Residents of Cardiff Bay were today confused by the sight of one of the world’s largest scale models of a Royal Navy warship ever made when it mysteriously appeared in Brittania Quay.

Local resident and café owner Phil Flapjack said:

“I went to bed at 10pm last night, and in the middle of the night there was a loud splash and there it was. With UEFA around the corner, many thought the vessel was genuine until doubts were raised about the quality of the paintwork and apparent use of ‘toy guns’ onboard.”

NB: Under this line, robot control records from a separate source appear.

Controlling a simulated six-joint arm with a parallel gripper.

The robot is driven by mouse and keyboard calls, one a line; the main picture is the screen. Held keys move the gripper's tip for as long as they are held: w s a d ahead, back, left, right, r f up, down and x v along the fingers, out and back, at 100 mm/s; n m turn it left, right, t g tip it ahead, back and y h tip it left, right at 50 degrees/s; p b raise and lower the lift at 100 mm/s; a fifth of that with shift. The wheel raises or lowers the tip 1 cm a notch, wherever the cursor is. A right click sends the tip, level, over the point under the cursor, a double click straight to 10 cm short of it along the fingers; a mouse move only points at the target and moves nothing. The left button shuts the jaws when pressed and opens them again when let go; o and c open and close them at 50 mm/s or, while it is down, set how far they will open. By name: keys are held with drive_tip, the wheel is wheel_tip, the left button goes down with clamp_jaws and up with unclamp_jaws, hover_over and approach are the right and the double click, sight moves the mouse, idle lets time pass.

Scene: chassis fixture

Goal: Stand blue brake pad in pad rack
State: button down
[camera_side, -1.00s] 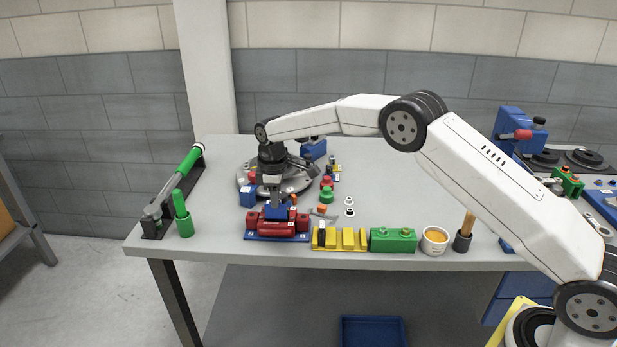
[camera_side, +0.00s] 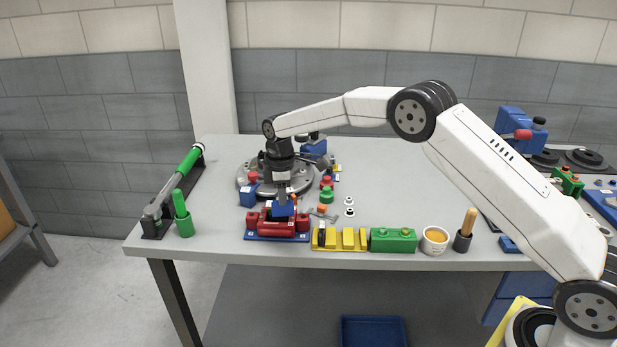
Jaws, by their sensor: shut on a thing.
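My gripper (camera_side: 282,197) points down over the red block on its blue base, at the front of the table. It is shut on the blue brake pad (camera_side: 284,209), which shows just below the fingers. The pad is at the top of the red block (camera_side: 280,227); I cannot tell whether they touch. The yellow slotted rack (camera_side: 346,240), which looks like the pad rack, stands to the right at the table's front edge. A dark upright piece shows at its left end. The other slots look empty.
A green block (camera_side: 393,240), a white cup (camera_side: 434,241) and a dark holder with a wooden handle (camera_side: 463,240) stand right of the rack. A grey disc assembly (camera_side: 303,184) is behind my gripper. Small nuts (camera_side: 349,206) lie behind the rack.

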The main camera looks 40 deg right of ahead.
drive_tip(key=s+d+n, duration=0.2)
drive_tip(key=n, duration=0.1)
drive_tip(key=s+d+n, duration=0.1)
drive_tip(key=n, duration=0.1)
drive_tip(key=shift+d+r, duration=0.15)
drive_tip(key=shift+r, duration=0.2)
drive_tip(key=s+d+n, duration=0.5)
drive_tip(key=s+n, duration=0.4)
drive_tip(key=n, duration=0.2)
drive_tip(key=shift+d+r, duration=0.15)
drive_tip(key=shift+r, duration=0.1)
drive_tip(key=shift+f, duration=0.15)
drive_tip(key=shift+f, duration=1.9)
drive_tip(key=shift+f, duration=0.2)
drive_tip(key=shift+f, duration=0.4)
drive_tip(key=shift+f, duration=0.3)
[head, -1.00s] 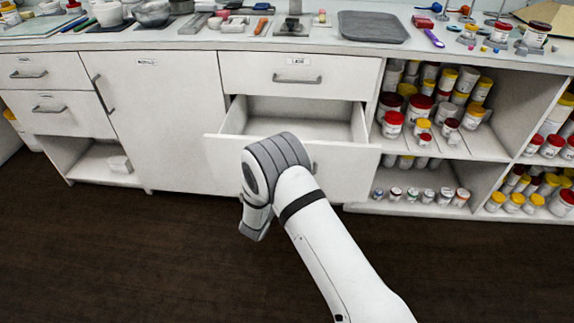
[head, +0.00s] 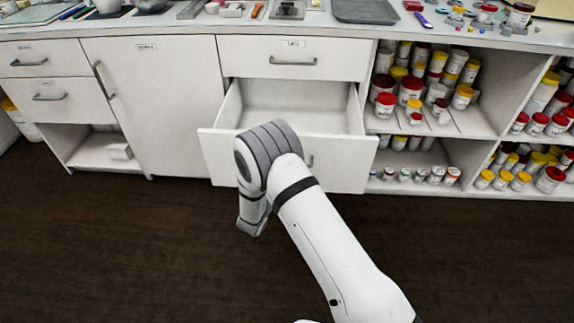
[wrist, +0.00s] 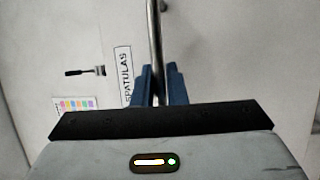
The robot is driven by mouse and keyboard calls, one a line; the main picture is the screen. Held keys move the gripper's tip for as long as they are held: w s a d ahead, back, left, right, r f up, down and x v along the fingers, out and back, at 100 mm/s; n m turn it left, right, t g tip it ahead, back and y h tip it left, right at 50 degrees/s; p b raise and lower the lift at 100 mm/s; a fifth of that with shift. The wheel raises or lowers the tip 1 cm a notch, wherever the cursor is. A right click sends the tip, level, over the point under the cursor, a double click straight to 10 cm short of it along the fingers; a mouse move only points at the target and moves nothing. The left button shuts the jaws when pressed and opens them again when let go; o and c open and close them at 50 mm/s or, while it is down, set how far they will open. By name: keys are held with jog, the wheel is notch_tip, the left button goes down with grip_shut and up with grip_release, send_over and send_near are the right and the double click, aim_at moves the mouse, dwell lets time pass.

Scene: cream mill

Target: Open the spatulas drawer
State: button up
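The spatulas drawer (head: 345,160) is the lower drawer under another drawer, and it is pulled well out with its empty-looking inside showing. In the wrist view its white front (wrist: 215,50) bears a label (wrist: 126,75) reading SPATULAS. Its metal handle (wrist: 154,35) runs between the blue fingers of my gripper (wrist: 157,88), which look closed around the bar. In the head view my arm covers the gripper and most of the handle; only the handle's right end (head: 311,160) shows.
The upper drawer (head: 290,58) is shut above the open one. A cabinet door (head: 145,105) is shut to the left. Open shelves (head: 480,122) with many jars stand to the right. The dark floor (head: 120,250) in front is clear.

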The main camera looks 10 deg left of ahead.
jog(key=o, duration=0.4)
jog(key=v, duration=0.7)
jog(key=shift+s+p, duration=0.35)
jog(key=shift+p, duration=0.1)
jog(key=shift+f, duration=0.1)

The model maker, local man and model enthusiast Stephen Tickyman described the project as, ‘one of the biggest projects he’d undertaken’. Using a scale of 1:1, Tickyman has painstakingly recreated the original HMS Severn in minute detail. Locals have volunteered to play the part of the crew, though many of those visiting have expressed surprise that the boat is nothing more than a balsa wood shell with no internal workings.

One visitor, wishing to remain anonymous, said:

“I paid 50p to visit the boat – the whole things made of wood and to be honest, one match and it will be the biggest bonfire Cardiff’s seen since that recycling fire earlier in the week.”

It is understood model maker Tickyman has in fact been approached to see if he’s available to make several more 1:1 scale models, including several aircraft carriers, a couple of frigates, and a royal yacht called ‘Liz 2’.